## [What is expected]
Copy the records below exactly, leaving out any pictures.

[Manipulation episode records]
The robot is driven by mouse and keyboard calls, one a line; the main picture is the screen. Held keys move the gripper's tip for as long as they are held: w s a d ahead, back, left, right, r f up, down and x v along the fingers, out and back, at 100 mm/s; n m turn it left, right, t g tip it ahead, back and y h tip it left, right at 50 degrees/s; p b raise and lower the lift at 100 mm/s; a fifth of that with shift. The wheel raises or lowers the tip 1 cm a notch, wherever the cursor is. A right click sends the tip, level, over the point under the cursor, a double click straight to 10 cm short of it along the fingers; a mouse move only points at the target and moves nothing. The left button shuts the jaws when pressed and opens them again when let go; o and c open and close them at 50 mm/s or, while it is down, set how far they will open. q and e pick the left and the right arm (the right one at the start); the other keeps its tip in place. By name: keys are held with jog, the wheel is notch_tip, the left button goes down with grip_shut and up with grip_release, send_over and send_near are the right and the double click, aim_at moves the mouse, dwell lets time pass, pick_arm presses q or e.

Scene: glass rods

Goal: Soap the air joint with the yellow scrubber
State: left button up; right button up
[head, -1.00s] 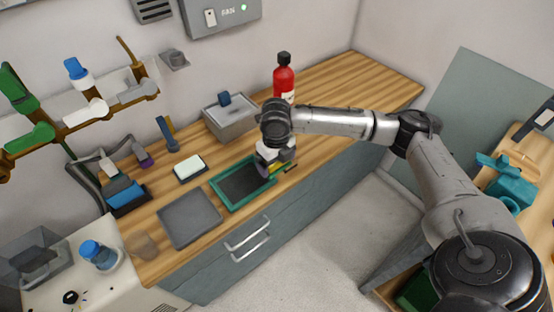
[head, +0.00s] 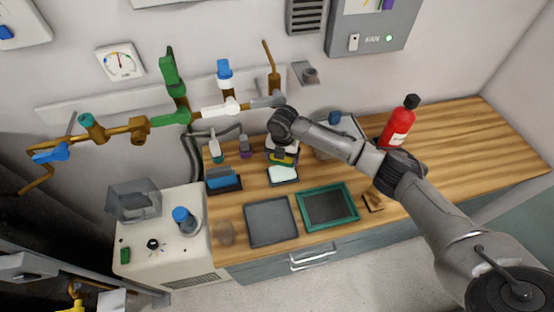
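My right gripper (head: 282,151) hangs at the back of the counter, close above a white soap block (head: 283,174) in a dark dish. It appears shut on the yellow scrubber (head: 284,160), whose yellow-green edge shows just below the fingers. I cannot tell whether the scrubber touches the soap. The wall pipes carry a blue-capped fitting (head: 224,77), a white joint (head: 220,109), a grey joint (head: 267,101), a green joint (head: 172,118) and a blue one (head: 50,155); none shows a readable label, so I cannot tell which is the air joint. My left gripper is out of view.
A green-rimmed tray (head: 354,214), a grey mat (head: 270,222) and a faint clear cup (head: 225,234) lie in front. A blue brush in a holder (head: 222,181), small bottles, a grey box and a red bottle (head: 399,124) stand around.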

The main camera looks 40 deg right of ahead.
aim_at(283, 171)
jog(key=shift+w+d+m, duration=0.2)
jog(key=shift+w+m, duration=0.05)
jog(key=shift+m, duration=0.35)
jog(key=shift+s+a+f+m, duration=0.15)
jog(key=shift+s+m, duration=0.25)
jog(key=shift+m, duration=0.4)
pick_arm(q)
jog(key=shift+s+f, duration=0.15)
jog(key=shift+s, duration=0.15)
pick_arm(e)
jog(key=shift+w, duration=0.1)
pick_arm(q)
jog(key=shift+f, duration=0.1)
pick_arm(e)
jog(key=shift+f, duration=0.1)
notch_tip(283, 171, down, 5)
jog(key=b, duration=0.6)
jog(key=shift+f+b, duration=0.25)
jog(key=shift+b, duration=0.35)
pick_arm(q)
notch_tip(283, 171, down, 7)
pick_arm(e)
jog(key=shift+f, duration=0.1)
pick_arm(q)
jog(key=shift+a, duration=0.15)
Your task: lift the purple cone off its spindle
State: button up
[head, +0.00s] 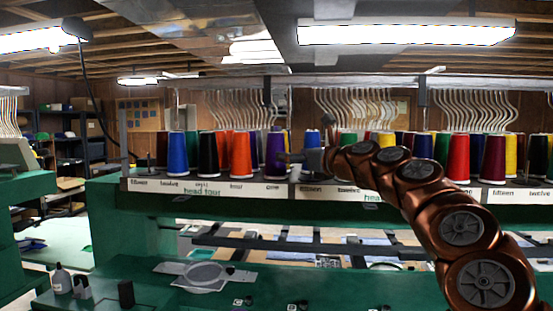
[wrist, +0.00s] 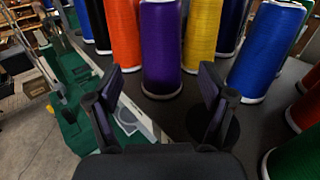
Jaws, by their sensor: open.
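The purple cone (head: 276,155) stands upright on the labelled shelf (head: 230,190) in the head view, at the right end of the left group of cones. In the wrist view the purple cone (wrist: 161,50) stands upright just beyond and between the two fingertips. My gripper (head: 298,157) reaches in from the right and is close to the cone. My gripper (wrist: 160,85) is open and empty in the wrist view, with one finger to each side of the cone's lower part. I cannot tell whether either finger touches it. The spindle is hidden inside the cone.
In the wrist view an orange cone (wrist: 122,30) stands close left, a yellow cone (wrist: 202,35) close behind right, and a blue cone (wrist: 266,50) further right. Wavy thread tubes (head: 240,105) hang above the shelf. The green machine body (head: 140,225) is below.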

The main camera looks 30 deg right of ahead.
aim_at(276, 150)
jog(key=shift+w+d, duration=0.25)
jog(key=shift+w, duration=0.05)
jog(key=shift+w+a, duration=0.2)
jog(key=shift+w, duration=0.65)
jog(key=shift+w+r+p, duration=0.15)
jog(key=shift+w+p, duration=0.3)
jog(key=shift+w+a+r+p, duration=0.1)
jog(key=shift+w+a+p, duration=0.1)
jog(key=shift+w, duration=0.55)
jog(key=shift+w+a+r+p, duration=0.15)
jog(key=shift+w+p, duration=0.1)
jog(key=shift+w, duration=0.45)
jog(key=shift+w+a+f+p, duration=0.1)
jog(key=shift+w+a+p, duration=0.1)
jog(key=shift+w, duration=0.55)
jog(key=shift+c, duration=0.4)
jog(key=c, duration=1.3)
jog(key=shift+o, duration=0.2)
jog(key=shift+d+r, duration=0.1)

## [Result]
The robot is driven by mouse and keyboard calls, one a line; the main picture is the screen. Held keys move the gripper's tip for as long as they are held: w s a d ahead, back, left, right, r f up, down and x v along the fingers, out and back, at 100 mm/s; n m turn it left, right, t g tip it ahead, back and y h tip it left, right at 50 degrees/s; p b raise and lower the lift at 100 mm/s; a fifth of that with shift. The wheel raises or lowers the tip 1 cm a notch, wherever the cursor is. A right click sends the tip, level, over the point under the cursor, a double click straight to 10 cm short of it along the fingers; a mouse move only points at the target and moves nothing. The left button shuts the jaws when pressed and opens them again when let go; o and c open and close them at 50 mm/s or, while it is down, set how far they will open. q and e pick the left and the right arm (the right one at the start); the other keeps its tip in place. By name: keys are held with jog, the wheel is notch_tip, the left button goes down with grip_shut and up with grip_release, send_over and send_near are the right and the double click, aim_at moves the mouse, dwell lets time pass, pick_arm presses q or e.

Scene: glass rods

Goal: Soap the air joint with the yellow scrubber
State: left button up; right button up
[head, -1.00s] 
[head, +0.00s] 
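My right gripper (head: 282,151) hangs at the back of the counter, close above a white soap block (head: 283,174) in a dark dish. It appears shut on the yellow scrubber (head: 284,160), whose yellow-green edge shows just below the fingers. I cannot tell whether the scrubber touches the soap. The wall pipes carry a blue-capped fitting (head: 224,77), a white joint (head: 220,109), a grey joint (head: 267,101), a green joint (head: 172,118) and a blue one (head: 50,155); none shows a readable label, so I cannot tell which is the air joint. My left gripper is out of view.
A green-rimmed tray (head: 354,214), a grey mat (head: 270,222) and a faint clear cup (head: 225,234) lie in front. A blue brush in a holder (head: 222,181), small bottles, a grey box and a red bottle (head: 399,124) stand around.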

The main camera looks 40 deg right of ahead.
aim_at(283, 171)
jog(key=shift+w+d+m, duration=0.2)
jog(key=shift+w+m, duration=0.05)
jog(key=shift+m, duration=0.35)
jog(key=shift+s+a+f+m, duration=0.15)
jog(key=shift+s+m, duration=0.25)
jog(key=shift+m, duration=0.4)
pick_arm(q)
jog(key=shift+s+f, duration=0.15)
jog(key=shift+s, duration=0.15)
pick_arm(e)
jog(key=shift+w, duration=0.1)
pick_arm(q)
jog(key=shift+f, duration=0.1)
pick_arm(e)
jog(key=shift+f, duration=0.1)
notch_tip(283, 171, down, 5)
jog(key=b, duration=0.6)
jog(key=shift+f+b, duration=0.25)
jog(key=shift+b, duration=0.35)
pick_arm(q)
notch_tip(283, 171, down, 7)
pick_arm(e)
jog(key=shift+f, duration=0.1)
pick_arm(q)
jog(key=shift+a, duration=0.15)
Your task: lift the purple cone off its spindle
State: button up
[head, +0.00s] 
[wrist, +0.00s] 
Jaws, by their sensor: open.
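The purple cone (head: 276,155) stands upright on the labelled shelf (head: 230,190) in the head view, at the right end of the left group of cones. In the wrist view the purple cone (wrist: 161,50) stands upright just beyond and between the two fingertips. My gripper (head: 298,157) reaches in from the right and is close to the cone. My gripper (wrist: 160,85) is open and empty in the wrist view, with one finger to each side of the cone's lower part. I cannot tell whether either finger touches it. The spindle is hidden inside the cone.
In the wrist view an orange cone (wrist: 122,30) stands close left, a yellow cone (wrist: 202,35) close behind right, and a blue cone (wrist: 266,50) further right. Wavy thread tubes (head: 240,105) hang above the shelf. The green machine body (head: 140,225) is below.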

The main camera looks 30 deg right of ahead.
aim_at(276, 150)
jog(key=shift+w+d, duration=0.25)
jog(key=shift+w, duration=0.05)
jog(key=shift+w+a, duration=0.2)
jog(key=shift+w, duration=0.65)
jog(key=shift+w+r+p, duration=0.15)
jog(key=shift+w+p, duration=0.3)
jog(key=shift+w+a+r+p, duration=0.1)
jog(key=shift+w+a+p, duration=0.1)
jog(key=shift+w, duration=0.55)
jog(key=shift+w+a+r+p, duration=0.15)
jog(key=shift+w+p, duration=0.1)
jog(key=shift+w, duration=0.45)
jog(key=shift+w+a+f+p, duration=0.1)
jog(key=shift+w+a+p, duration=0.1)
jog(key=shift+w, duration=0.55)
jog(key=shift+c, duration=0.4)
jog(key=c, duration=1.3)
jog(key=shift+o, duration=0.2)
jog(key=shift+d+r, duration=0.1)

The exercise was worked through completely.